Excerpted data =
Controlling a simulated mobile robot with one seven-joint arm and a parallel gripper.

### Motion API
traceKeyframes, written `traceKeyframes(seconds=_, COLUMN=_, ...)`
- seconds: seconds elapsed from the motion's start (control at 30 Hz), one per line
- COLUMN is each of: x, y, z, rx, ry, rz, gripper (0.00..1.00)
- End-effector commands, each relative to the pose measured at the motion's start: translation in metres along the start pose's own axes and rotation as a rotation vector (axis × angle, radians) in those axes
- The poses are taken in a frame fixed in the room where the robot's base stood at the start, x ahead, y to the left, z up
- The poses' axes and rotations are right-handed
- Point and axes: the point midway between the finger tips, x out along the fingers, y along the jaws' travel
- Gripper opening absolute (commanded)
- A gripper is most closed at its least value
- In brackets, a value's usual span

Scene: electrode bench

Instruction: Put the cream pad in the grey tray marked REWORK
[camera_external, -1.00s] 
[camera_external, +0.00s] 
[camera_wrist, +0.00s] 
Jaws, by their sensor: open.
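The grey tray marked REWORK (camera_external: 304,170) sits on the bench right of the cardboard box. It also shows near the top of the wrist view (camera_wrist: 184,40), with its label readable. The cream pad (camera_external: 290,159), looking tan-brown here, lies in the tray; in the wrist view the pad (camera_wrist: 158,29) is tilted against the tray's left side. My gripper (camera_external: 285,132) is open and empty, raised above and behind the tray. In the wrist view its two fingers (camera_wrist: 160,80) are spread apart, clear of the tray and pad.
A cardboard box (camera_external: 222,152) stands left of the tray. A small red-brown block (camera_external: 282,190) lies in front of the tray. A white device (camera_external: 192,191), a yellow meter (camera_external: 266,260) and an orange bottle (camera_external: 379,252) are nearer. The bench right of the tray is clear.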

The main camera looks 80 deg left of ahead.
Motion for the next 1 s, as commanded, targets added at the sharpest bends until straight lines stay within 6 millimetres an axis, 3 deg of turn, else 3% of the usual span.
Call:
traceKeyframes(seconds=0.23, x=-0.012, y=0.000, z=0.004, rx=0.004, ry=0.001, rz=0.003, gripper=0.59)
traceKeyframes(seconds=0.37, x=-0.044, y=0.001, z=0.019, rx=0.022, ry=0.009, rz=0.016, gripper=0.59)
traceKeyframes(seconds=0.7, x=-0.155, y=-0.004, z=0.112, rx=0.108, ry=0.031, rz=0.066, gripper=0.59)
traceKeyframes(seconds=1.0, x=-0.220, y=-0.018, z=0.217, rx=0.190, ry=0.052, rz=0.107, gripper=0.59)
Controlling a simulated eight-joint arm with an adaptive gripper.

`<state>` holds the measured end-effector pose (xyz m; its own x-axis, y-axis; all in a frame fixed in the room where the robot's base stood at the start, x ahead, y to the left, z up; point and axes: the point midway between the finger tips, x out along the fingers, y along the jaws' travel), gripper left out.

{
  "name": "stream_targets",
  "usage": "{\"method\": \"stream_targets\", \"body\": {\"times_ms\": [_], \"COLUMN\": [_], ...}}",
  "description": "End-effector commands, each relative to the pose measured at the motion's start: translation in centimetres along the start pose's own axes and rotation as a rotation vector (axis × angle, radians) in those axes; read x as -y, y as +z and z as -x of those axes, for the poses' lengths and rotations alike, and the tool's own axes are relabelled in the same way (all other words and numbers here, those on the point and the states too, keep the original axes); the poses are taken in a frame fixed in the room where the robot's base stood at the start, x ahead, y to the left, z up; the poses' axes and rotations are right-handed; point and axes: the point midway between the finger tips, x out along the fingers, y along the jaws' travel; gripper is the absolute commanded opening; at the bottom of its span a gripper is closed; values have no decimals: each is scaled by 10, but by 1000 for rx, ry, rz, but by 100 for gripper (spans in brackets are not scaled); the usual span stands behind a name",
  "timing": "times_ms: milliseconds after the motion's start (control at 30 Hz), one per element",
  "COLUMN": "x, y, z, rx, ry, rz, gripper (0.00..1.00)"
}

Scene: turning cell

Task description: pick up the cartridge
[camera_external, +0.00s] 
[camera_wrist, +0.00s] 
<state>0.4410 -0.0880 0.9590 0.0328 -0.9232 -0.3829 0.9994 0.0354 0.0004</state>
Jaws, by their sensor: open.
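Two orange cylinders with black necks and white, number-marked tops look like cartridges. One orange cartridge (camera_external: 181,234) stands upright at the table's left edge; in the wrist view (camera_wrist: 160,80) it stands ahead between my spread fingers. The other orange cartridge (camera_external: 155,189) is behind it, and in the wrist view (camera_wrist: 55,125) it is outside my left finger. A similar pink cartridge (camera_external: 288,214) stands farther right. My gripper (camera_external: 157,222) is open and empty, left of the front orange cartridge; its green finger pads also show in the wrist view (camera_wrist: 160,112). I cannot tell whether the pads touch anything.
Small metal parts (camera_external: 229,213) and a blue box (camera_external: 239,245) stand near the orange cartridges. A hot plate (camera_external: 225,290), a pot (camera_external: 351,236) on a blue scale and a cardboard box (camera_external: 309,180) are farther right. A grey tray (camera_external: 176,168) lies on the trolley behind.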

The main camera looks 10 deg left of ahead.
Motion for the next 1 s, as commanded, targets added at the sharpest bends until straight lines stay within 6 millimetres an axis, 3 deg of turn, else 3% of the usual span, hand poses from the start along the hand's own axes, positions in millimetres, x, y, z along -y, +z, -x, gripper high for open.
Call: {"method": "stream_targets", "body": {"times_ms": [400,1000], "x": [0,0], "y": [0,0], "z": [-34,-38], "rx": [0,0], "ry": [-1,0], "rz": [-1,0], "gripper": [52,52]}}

Request =
Identify each line holding the string "Scene", and copy it out.

Right answer =
Scene: electrode bench
Scene: turning cell

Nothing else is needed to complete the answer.